• [Task material]
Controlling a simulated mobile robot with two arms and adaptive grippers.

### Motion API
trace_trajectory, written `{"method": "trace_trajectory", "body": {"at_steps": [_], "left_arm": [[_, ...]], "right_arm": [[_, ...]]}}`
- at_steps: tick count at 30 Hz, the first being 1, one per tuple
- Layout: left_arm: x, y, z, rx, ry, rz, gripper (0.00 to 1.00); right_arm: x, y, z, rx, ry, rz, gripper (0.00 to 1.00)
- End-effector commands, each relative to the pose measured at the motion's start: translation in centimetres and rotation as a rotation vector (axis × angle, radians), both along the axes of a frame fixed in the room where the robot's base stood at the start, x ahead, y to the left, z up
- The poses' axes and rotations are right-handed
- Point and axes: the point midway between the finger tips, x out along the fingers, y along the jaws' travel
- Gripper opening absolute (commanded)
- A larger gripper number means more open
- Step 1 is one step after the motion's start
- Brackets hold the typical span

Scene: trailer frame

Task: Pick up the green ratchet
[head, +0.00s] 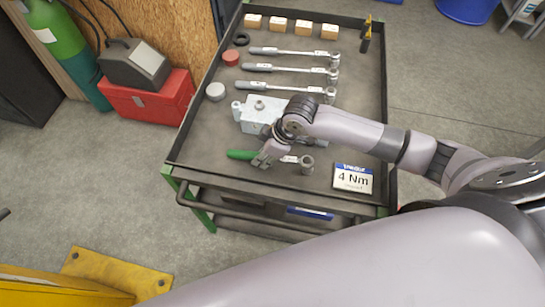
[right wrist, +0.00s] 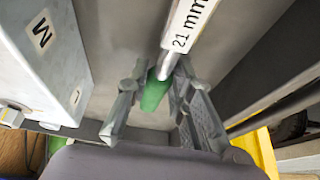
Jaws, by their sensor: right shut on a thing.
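The green ratchet (head: 240,155) lies across the front part of the cart top, its green handle to the left and its socket head (head: 307,164) to the right. My right gripper (head: 268,157) is over the ratchet, with its fingers around it near the handle. In the right wrist view the green handle (right wrist: 154,94) sits between the two fingers (right wrist: 160,85), and the shaft carries a "21 mm" label. The gripper is shut on the ratchet and hides part of it in the head view. My left gripper is not in view.
A grey metal block (head: 258,112) stands just behind the gripper. A "4 Nm" sign (head: 353,179) is at the front right of the cart (head: 215,165). Several grey-handled wrenches (head: 290,68) and wooden blocks (head: 277,25) are farther back. A red toolbox (head: 150,103) stands left on the floor.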

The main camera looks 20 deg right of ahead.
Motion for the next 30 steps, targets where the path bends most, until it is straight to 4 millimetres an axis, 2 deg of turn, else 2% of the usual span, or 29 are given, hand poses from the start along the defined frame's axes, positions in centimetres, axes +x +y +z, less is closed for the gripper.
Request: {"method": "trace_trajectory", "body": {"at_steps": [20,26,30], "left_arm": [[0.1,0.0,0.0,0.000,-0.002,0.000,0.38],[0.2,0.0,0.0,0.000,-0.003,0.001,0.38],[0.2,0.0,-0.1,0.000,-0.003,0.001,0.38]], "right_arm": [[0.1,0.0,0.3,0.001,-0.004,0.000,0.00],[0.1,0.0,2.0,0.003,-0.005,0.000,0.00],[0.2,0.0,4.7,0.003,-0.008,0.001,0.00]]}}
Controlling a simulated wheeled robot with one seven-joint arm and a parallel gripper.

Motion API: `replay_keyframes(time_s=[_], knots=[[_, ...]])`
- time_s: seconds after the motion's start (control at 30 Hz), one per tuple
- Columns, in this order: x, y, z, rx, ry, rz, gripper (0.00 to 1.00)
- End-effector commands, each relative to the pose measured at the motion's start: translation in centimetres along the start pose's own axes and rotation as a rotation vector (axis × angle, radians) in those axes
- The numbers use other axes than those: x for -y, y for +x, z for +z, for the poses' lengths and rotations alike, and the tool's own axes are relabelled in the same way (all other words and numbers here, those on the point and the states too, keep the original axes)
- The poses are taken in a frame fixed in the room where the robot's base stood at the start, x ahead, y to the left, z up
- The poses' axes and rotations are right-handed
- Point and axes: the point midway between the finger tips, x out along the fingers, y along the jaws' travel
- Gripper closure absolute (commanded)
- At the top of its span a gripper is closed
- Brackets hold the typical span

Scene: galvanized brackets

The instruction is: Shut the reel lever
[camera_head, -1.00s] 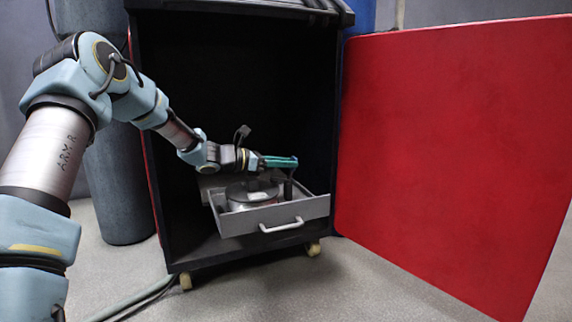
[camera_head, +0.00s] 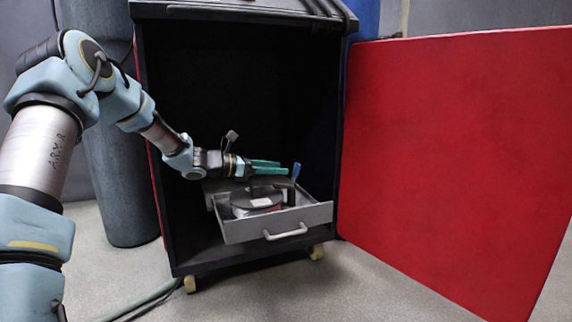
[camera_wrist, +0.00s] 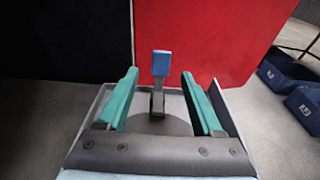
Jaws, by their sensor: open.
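The reel lever, a dark post with a blue tip (camera_head: 296,171), stands upright at the right side of the reel (camera_head: 246,203). The reel is a dark round disc with a white label, lying in the open grey drawer (camera_head: 240,231). My gripper (camera_head: 284,167) has green fingers spread apart and empty, just left of the blue tip and above the reel. In the wrist view the blue lever tip (camera_wrist: 161,63) shows centred between and beyond the two open fingertips of my gripper (camera_wrist: 159,73). Much of the reel is hidden behind my gripper there.
The drawer sits in a black cabinet (camera_head: 240,95) on casters. Its red door (camera_head: 450,160) stands wide open at the right. A grey cylinder (camera_head: 118,185) stands left of the cabinet. Blue bins (camera_wrist: 290,90) lie on the floor at right in the wrist view.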

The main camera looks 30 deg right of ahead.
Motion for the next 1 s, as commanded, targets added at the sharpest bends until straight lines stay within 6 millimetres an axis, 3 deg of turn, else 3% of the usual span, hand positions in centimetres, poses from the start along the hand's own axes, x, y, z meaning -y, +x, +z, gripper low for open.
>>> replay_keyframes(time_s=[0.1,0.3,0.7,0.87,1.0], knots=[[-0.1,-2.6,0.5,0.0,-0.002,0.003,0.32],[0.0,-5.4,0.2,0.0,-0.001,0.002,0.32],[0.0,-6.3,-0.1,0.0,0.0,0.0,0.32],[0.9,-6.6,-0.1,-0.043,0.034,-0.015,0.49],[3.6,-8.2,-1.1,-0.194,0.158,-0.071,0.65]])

• [Task instructions] From the listing above, print every entry precisely and drop the pictures.

• [Expected output]
Controlling a simulated mobile robot with two arms and adaptive grippers.

### Motion API
trace_trajectory, written `{"method": "trace_trajectory", "body": {"at_steps": [_], "left_arm": [[_, ...]], "right_arm": [[_, ...]]}}`
- at_steps: tick count at 30 Hz, the first being 1, one per tuple
- Layout: left_arm: x, y, z, rx, ry, rz, gripper (0.00 to 1.00); right_arm: x, y, z, rx, ry, rz, gripper (0.00 to 1.00)
- End-effector commands, each relative to the pose measured at the motion's start: translation in centimetres and rotation as a rotation vector (axis × angle, radians), both along the axes of a frame fixed in the room where the robot's base stood at the start, x ahead, y to the left, z up
- The poses' axes and rotations are right-handed
- Point and axes: the point midway between the finger tips, x out along the fingers, y along the jaws' travel
- Gripper opening absolute (commanded)
- A larger gripper number means more open
- Step 1 is one step after the motion's start
- Brackets hold the typical span

Scene: trailer frame

Task: Pick up the green ratchet
[head, +0.00s] 
[right wrist, +0.00s] 
Jaws, by their sensor: right shut on a thing.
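The green ratchet (head: 240,155) lies across the front part of the cart top, its green handle to the left and its socket head (head: 307,164) to the right. My right gripper (head: 268,157) is over the ratchet, with its fingers around it near the handle. In the right wrist view the green handle (right wrist: 154,94) sits between the two fingers (right wrist: 160,85), and the shaft carries a "21 mm" label. The gripper is shut on the ratchet and hides part of it in the head view. My left gripper is not in view.
A grey metal block (head: 258,112) stands just behind the gripper. A "4 Nm" sign (head: 353,179) is at the front right of the cart (head: 215,165). Several grey-handled wrenches (head: 290,68) and wooden blocks (head: 277,25) are farther back. A red toolbox (head: 150,103) stands left on the floor.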

The main camera looks 20 deg right of ahead.
Motion for the next 30 steps, targets where the path bends most, until it is straight to 4 millimetres an axis, 2 deg of turn, else 2% of the usual span, or 29 are given, hand poses from the start along the defined frame's axes, positions in centimetres, axes +x +y +z, less is closed for the gripper.
Request: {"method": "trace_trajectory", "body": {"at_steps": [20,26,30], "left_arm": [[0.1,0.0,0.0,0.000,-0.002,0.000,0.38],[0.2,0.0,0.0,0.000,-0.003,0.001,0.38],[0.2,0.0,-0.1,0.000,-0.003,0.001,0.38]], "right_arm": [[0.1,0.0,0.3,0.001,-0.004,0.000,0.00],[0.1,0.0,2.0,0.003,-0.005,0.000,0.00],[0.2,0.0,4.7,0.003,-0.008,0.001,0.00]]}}
Controlling a simulated wheeled robot with one seven-joint arm and a parallel gripper.

Motion API: `replay_keyframes(time_s=[_], knots=[[_, ...]])`
- time_s: seconds after the motion's start (control at 30 Hz), one per tuple
- Columns, in this order: x, y, z, rx, ry, rz, gripper (0.00 to 1.00)
- End-effector commands, each relative to the pose measured at the motion's start: translation in centimetres along the start pose's own axes and rotation as a rotation vector (axis × angle, radians) in those axes
- The numbers use other axes than those: x for -y, y for +x, z for +z, for the poses' lengths and rotations alike, and the tool's own axes are relabelled in the same way (all other words and numbers here, those on the point and the states too, keep the original axes)
- The poses are taken in a frame fixed in the room where the robot's base stood at the start, x ahead, y to the left, z up
- The poses' axes and rotations are right-handed
- Point and axes: the point midway between the finger tips, x out along the fingers, y along the jaws' travel
- Gripper closure absolute (commanded)
- At the top of its span a gripper is closed
- Brackets hold the typical span

Scene: galvanized brackets

The instruction is: Shut the reel lever
[camera_head, -1.00s] 
[camera_head, +0.00s] 
[camera_wrist, +0.00s] 
Jaws, by their sensor: open.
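The reel lever, a dark post with a blue tip (camera_head: 296,171), stands upright at the right side of the reel (camera_head: 246,203). The reel is a dark round disc with a white label, lying in the open grey drawer (camera_head: 240,231). My gripper (camera_head: 284,167) has green fingers spread apart and empty, just left of the blue tip and above the reel. In the wrist view the blue lever tip (camera_wrist: 161,63) shows centred between and beyond the two open fingertips of my gripper (camera_wrist: 159,73). Much of the reel is hidden behind my gripper there.
The drawer sits in a black cabinet (camera_head: 240,95) on casters. Its red door (camera_head: 450,160) stands wide open at the right. A grey cylinder (camera_head: 118,185) stands left of the cabinet. Blue bins (camera_wrist: 290,90) lie on the floor at right in the wrist view.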

The main camera looks 30 deg right of ahead.
Motion for the next 1 s, as commanded, targets added at the sharpest bends until straight lines stay within 6 millimetres an axis, 3 deg of turn, else 3% of the usual span, hand positions in centimetres, poses from the start along the hand's own axes, x, y, z meaning -y, +x, +z, gripper low for open.
>>> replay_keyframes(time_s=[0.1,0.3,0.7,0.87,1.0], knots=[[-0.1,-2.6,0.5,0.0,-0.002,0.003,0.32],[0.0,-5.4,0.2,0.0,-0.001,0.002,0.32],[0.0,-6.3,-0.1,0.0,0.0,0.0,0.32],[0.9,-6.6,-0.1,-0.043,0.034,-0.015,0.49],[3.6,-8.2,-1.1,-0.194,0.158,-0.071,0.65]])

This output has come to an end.